■ Exercise
For the records below, say how many lines contain the string "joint". Give the number only.

■ Data provided
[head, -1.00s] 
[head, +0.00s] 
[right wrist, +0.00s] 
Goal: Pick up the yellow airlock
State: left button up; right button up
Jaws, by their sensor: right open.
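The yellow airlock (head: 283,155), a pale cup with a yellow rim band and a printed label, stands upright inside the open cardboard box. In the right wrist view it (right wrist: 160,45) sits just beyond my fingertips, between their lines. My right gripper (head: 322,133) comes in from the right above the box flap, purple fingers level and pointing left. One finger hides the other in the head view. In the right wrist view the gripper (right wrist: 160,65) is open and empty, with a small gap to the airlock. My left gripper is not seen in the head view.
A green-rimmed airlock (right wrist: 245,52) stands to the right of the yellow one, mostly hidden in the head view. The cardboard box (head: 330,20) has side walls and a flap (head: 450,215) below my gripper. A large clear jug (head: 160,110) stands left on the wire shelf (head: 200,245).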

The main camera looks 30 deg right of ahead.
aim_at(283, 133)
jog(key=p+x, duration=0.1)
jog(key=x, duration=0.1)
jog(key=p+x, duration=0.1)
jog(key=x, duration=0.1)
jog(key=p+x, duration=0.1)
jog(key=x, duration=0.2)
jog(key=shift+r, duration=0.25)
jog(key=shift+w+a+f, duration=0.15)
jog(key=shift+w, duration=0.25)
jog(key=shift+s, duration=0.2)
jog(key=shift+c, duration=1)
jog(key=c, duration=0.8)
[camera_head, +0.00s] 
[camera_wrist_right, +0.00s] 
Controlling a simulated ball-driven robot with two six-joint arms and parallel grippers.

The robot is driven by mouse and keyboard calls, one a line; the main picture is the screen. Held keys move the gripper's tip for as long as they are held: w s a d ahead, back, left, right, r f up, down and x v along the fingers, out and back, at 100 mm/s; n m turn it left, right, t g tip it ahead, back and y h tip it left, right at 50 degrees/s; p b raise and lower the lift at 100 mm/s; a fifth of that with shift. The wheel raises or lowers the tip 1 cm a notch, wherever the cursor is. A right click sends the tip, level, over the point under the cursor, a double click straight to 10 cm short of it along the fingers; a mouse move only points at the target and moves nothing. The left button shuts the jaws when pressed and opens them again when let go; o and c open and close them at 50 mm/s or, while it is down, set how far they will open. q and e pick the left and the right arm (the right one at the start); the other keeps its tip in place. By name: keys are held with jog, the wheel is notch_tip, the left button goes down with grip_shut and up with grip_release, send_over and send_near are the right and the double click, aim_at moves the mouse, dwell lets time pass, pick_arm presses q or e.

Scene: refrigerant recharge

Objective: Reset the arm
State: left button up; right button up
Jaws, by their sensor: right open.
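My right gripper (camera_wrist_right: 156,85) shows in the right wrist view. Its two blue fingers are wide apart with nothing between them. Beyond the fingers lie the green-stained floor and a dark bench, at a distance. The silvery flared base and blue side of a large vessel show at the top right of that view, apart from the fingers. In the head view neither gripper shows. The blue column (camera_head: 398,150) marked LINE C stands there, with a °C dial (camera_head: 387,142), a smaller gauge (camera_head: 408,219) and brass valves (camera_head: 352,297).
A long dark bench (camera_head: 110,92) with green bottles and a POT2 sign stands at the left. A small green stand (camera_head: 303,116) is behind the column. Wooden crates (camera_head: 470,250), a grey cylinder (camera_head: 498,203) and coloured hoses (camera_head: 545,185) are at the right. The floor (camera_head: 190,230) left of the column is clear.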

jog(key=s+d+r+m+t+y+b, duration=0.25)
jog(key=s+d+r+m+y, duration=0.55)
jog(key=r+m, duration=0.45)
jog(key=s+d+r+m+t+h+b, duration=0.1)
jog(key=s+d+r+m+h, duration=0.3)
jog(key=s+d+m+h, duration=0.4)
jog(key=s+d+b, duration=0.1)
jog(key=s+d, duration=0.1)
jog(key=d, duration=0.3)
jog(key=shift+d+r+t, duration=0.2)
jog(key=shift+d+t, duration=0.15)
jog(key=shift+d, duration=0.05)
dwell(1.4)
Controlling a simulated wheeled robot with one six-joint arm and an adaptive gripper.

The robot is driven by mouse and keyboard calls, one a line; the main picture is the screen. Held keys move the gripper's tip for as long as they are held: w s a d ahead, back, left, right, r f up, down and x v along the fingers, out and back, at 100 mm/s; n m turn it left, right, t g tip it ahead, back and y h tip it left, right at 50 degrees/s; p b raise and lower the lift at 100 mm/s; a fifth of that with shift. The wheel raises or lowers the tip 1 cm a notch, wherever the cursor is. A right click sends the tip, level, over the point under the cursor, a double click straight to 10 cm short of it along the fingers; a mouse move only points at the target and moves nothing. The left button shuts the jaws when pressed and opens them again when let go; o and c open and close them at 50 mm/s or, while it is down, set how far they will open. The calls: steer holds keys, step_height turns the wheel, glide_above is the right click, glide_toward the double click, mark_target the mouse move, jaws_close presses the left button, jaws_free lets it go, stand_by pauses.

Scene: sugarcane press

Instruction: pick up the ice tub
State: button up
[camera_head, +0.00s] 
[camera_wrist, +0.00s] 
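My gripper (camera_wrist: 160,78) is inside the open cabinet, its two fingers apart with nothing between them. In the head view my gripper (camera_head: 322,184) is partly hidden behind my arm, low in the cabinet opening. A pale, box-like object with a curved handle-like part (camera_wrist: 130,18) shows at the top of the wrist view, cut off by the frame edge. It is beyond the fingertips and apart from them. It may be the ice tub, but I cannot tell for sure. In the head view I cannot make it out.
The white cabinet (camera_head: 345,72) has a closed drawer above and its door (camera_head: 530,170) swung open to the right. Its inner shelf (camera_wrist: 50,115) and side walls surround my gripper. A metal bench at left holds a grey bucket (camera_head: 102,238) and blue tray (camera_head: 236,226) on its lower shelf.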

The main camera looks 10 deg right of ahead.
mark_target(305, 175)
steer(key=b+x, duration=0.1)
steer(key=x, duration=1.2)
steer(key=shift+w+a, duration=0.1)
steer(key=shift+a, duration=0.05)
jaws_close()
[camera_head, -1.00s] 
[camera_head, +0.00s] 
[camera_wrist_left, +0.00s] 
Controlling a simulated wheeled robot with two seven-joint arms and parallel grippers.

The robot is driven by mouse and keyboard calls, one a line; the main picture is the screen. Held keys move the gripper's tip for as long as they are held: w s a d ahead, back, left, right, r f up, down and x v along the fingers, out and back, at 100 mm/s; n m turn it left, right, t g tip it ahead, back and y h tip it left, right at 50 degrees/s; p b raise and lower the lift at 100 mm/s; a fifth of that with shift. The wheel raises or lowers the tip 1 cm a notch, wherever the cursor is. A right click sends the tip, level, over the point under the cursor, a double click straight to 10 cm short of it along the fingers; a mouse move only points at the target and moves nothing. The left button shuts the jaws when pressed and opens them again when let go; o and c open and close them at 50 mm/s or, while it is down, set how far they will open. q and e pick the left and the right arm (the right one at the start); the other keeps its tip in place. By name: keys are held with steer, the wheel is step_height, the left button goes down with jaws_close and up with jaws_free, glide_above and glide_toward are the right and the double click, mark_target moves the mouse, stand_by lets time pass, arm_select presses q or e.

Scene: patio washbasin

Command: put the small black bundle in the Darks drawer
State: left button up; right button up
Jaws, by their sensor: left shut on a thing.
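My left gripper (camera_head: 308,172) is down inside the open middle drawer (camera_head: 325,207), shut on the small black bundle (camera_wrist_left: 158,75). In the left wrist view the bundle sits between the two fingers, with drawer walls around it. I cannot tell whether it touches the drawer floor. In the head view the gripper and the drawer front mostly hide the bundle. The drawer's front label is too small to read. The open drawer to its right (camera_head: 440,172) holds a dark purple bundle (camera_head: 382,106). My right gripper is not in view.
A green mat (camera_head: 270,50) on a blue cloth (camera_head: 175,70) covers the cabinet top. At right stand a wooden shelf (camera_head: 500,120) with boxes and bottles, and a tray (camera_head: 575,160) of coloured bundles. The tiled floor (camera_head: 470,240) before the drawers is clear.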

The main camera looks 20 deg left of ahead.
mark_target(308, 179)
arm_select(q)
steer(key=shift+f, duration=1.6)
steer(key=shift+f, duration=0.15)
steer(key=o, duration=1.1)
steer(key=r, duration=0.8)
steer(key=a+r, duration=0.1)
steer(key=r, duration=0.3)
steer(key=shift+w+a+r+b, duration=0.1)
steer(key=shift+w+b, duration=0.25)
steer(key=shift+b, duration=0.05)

■ Written response
3